MP diz que provas em inquérito sobre 'fake news' podem ser usadas no TSE

Luísa Martins

11/06/2020

 

 

O inquérito das "fake news" pode vir a fortalecer as ações que pedem a cassação da chapa presidencial de Jair Bolsonaro e Hamilton Mourão no Tribunal Superior Eleitoral (TSE), se tiver a sua legalidade confirmada hoje pelo plenário do Supremo Tribunal Federal (STF), como tende a acontecer.

Ontem, o Ministério Público Eleitoral (MPE) se manifestou a favor do compartilhamento de provas entre as duas investigações. O pedido foi feito pelo PT, autor do processo que pede a impugnação da coligação de Bolsonaro por abuso eleitoral. A decisão cabe ao ministro Og Fernandes, relator das ações na Corte.

Esses processos tratam de um suposto esquema de impulsionamento ilegal de mensagens por WhatsApp que, durante a campanha eleitoral, teria sido bancado por empresários apoiadores do presidente. Confirmada, a prática pode ser considerada caixa dois, pois tais investimentos não constam na prestação de contas da coligação.

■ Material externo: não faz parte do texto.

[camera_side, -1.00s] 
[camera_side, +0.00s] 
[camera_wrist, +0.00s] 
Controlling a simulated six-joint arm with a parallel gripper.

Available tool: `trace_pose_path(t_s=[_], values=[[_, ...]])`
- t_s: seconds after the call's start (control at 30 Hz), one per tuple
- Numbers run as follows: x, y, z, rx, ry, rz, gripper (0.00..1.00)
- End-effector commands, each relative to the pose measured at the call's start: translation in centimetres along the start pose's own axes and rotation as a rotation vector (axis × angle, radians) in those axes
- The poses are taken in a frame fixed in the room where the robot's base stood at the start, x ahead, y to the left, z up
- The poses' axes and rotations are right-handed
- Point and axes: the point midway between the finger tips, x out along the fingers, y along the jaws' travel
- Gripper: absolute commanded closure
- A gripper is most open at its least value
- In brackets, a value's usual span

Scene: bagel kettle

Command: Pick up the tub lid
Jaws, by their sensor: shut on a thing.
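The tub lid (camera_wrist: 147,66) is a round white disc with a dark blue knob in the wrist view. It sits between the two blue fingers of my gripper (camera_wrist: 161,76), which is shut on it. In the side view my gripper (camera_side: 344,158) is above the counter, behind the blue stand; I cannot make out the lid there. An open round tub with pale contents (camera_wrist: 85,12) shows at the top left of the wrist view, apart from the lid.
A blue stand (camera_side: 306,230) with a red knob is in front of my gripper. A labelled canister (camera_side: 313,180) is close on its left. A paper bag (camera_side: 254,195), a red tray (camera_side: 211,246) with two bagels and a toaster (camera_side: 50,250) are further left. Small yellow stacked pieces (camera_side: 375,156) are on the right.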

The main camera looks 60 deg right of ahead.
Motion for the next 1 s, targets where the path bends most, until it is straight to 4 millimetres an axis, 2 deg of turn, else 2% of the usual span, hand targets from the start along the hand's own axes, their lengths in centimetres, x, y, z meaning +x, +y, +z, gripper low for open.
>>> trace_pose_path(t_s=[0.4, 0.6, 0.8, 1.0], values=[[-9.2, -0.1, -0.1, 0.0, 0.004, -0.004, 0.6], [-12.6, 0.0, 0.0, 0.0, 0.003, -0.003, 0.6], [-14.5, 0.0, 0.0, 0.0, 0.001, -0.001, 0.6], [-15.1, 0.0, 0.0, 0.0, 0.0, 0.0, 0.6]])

Segundo o vice-procurador-geral eleitoral, Renato Brill de Góes, as buscas e apreensões determinadas pelo ministro Alexandre de Moraes no inquérito das "fake news" podem "trazer luz" aos fatos em apuração no TSE, "na medida em que poderão vir a demonstrar a origem do financiamento das práticas imputadas à campanha".

Góes afirma, por exemplo, que o inquérito do STF aponta o empresário Luciano Hang, da rede de lojas Havan, como um dos possíveis financiadores de uma rede de disseminação de notícias falsas atualmente em funcionamento, o que tem potencial de "desestabilizar as instituições democráticas".

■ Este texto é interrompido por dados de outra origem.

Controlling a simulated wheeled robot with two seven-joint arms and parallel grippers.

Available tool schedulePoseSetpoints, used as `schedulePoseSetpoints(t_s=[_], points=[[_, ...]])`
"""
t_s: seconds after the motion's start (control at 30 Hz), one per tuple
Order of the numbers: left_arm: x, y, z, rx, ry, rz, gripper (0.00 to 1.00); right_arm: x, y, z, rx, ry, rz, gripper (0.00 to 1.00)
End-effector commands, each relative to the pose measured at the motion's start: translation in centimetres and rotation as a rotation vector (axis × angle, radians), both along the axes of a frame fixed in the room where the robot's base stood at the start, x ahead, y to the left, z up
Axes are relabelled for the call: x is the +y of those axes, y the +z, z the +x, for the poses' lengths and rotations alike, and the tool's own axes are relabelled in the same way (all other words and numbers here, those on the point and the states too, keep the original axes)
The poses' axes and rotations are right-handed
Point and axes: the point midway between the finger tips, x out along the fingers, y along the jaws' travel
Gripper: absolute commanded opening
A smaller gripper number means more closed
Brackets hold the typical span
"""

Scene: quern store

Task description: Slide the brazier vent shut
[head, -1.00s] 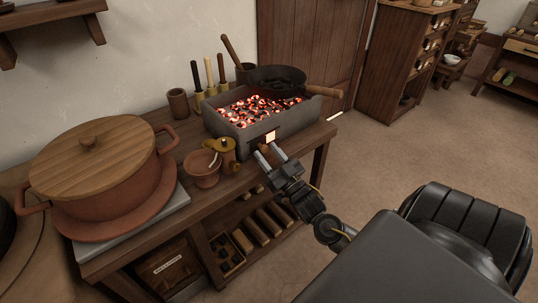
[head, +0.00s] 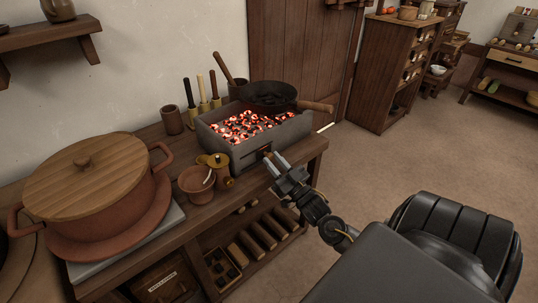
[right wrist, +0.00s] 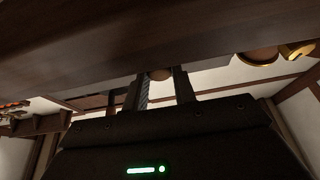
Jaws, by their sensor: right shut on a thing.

Embora as mensagens veiculadas durante a campanha possam ser diferentes das propagadas hoje em dia, "há um nítido liame entre os fatos" em apuração nos dois casos, na avaliação do vice-procurador-geral.

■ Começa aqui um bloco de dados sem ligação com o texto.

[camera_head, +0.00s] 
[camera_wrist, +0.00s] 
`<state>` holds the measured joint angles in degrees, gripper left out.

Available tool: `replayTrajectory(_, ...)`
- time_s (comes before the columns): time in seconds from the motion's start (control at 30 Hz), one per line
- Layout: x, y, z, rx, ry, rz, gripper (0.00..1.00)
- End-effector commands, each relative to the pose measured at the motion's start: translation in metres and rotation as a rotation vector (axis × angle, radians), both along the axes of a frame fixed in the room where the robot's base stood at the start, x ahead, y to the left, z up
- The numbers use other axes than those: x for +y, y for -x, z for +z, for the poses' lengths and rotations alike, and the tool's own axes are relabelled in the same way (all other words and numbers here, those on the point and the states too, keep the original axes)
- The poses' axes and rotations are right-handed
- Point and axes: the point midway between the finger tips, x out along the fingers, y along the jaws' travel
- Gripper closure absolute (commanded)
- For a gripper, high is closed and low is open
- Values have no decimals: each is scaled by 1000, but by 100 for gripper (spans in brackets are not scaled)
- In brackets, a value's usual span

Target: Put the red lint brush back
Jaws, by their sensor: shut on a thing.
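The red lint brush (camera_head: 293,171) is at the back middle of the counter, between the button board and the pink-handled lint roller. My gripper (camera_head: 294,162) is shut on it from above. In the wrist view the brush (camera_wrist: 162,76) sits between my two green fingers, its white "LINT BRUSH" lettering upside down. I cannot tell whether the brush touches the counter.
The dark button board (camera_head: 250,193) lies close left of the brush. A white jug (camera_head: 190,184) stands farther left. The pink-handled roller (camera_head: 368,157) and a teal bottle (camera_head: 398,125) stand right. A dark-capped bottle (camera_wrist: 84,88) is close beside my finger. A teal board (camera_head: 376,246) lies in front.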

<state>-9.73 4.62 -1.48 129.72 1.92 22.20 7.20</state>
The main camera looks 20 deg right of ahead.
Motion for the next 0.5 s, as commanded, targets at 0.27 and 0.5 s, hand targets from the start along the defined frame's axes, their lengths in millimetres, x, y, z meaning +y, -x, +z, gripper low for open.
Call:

Góes cita como precedente o julgamento da ação que pedia a cassação da chapa dos ex-presidentes Dilma Rousseff e Michel Temer, em 2017, que levou em consideração informações compartilhadas pelo STF a partir de inquéritos da Operação Lava-Jato.

O MPE ponderou, contudo, que o depoimento do empresário Paulo Marinho à Polícia Federal, ocasião em que narrou um suposto conhecimento prévio de Bolsonaro sobre operações, deve ser desconsiderado, por falta de conexão com os disparos ilegais.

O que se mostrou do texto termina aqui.